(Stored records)
■ ■ ■ ■

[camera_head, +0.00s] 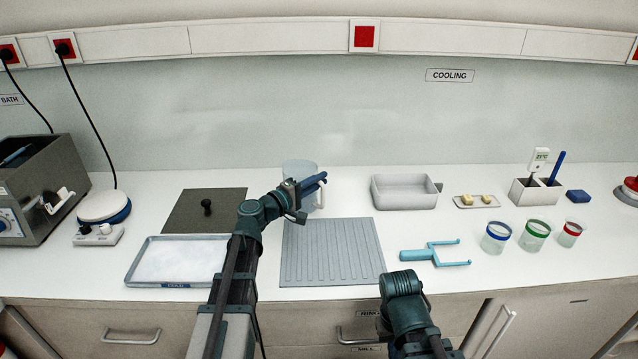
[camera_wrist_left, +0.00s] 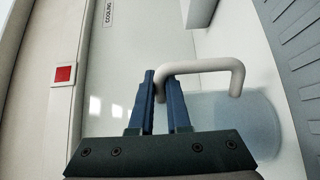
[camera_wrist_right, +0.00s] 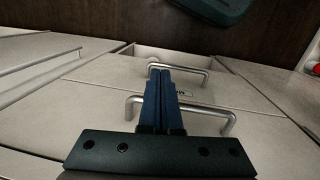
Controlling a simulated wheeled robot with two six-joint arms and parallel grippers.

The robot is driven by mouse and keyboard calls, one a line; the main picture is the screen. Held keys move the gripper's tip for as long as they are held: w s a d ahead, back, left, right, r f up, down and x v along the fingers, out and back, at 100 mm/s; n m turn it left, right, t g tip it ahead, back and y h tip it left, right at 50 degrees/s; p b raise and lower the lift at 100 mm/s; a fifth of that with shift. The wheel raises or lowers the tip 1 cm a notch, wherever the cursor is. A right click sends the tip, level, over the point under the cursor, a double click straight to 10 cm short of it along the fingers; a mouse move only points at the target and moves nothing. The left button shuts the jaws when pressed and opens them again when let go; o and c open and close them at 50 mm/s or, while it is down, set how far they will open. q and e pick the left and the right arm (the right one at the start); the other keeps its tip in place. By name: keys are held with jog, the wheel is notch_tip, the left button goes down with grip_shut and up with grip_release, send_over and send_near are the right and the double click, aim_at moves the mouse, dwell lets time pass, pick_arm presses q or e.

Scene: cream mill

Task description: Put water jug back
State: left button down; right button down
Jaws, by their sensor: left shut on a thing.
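The water jug (camera_head: 299,169) is a clear, bluish vessel just behind the ribbed grey mat, partly hidden by my left gripper (camera_head: 317,183). I cannot tell whether its base touches the counter. In the left wrist view its pale handle (camera_wrist_left: 215,66) runs between the fingers of my left gripper (camera_wrist_left: 160,85), which is shut on it. The bluish body (camera_wrist_left: 235,125) shows at the right there. My right gripper (camera_wrist_right: 163,85) is shut and empty in front of the drawers; in the head view its fingers are hidden.
The ribbed mat (camera_head: 333,252) lies at the front centre. Left are a dark board (camera_head: 190,215), a white-filled tray (camera_head: 135,275) and a hotplate (camera_head: 103,207). Right are a grey bin (camera_head: 404,193), a blue fork-shaped tool (camera_head: 436,254) and several beakers (camera_head: 535,235).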

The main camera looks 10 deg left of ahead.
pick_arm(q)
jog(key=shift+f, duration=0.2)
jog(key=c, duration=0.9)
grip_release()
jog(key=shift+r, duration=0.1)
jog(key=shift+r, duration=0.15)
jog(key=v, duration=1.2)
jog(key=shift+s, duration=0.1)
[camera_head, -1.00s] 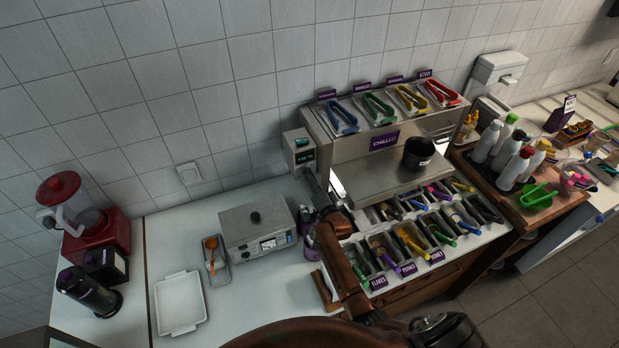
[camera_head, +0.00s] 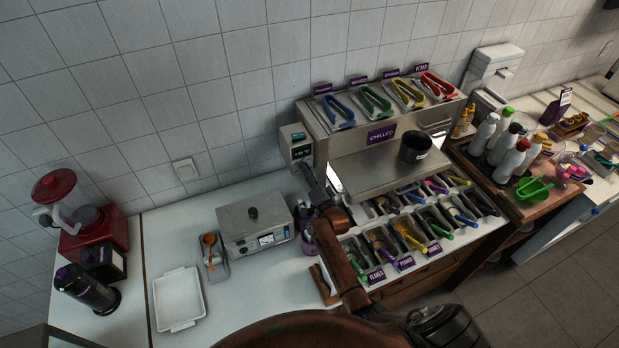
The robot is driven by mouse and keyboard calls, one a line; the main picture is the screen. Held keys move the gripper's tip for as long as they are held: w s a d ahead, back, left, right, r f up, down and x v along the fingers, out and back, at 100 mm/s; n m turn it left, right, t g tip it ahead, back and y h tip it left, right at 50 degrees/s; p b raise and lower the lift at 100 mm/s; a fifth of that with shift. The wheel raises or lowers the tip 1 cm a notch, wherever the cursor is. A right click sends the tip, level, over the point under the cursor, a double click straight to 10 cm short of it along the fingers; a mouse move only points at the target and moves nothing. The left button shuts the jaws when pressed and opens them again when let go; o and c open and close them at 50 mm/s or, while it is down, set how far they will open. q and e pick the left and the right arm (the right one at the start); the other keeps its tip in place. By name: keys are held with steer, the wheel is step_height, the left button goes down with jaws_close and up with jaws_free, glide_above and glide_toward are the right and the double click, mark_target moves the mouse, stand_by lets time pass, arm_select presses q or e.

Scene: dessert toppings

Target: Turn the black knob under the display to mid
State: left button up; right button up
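A small pale control box with a dark lit display (camera_head: 300,146) is fixed at the left end of the steel chilled-topping station. My right gripper (camera_head: 304,171) is right at the lower part of this box, just under the display. It is small, dark and seen from behind, so I cannot tell whether its fingers are open or shut. The black knob under the display is not visible; the gripper covers that spot. Whether the gripper touches the knob cannot be told. My left gripper is not in view.
A steel warmer (camera_head: 254,229) with a black lid knob stands left of my right arm. A white tray (camera_head: 179,299) and a spoon tray (camera_head: 215,262) lie nearby. A black cup (camera_head: 415,147) stands on the steel shelf.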

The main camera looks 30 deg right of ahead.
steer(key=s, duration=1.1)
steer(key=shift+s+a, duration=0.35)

■ ■ ■ ■

Set task: Copy each line above where the string "Scene" occurs.

Result for this task:
Scene: cream mill
Scene: dessert toppings

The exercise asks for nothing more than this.